Entries from a robot dataset:
%%
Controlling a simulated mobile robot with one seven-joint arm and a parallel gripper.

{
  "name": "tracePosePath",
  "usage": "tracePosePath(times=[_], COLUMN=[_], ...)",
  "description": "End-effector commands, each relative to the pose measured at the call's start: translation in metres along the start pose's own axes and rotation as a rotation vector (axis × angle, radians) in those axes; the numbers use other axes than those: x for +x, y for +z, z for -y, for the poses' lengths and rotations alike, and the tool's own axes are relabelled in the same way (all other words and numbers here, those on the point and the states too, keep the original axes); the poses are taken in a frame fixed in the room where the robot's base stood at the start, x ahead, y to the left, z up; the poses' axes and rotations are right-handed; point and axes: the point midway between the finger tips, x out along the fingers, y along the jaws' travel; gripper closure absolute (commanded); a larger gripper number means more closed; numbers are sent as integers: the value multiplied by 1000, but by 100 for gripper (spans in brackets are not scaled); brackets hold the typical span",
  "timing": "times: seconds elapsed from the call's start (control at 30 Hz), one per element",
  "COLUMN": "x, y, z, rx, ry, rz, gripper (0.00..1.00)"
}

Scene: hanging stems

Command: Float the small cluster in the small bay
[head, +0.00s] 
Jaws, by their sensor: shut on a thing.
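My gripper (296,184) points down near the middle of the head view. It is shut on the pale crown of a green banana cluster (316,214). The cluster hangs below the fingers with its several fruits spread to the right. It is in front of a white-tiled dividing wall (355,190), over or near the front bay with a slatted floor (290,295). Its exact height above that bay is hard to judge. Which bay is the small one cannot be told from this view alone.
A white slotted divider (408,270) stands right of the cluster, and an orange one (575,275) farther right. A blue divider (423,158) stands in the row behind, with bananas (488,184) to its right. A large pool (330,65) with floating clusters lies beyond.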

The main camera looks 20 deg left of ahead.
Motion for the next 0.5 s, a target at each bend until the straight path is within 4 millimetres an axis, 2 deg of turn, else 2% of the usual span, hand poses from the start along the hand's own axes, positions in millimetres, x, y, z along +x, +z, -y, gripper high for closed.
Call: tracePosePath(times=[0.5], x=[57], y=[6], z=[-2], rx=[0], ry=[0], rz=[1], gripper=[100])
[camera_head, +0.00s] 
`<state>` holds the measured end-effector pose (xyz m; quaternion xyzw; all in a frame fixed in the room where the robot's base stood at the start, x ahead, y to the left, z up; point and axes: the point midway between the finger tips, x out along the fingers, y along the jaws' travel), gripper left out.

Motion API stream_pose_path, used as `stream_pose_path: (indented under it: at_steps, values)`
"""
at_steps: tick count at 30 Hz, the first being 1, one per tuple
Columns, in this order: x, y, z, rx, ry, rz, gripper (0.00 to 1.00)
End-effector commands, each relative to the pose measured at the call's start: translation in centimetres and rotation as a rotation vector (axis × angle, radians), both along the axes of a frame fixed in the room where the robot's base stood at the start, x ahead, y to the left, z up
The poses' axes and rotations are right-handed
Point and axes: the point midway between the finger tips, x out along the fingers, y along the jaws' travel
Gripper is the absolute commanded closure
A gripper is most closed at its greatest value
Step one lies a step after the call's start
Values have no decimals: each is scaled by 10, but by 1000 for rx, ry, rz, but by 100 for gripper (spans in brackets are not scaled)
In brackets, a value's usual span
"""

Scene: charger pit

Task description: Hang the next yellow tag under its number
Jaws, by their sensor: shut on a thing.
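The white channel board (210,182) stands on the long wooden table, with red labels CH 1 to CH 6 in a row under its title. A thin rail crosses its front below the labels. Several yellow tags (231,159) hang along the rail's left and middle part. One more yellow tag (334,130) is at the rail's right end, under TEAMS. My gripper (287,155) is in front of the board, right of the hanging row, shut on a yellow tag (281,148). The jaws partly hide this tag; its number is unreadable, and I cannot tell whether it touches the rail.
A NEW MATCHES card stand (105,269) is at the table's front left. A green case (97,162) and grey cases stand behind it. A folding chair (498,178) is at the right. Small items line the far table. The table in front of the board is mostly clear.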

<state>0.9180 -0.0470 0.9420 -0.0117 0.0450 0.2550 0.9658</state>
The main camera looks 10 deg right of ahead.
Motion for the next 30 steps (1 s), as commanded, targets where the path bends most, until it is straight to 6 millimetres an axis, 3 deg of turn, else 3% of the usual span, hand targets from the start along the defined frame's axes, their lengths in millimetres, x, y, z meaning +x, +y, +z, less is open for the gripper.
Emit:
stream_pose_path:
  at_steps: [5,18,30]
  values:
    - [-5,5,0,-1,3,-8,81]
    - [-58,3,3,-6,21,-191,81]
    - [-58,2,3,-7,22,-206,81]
%%
Write out again only the lines from the line containing "A gripper is" through the line containing "Task description: Hang", both included, exactly as they are.

• **Solution for this task**
A gripper is most closed at its greatest value
Step one lies a step after the call's start
Values have no decimals: each is scaled by 10, but by 1000 for rx, ry, rz, but by 100 for gripper (spans in brackets are not scaled)
In brackets, a value's usual span
"""

Scene: charger pit

Task description: Hang the next yellow tag under its number

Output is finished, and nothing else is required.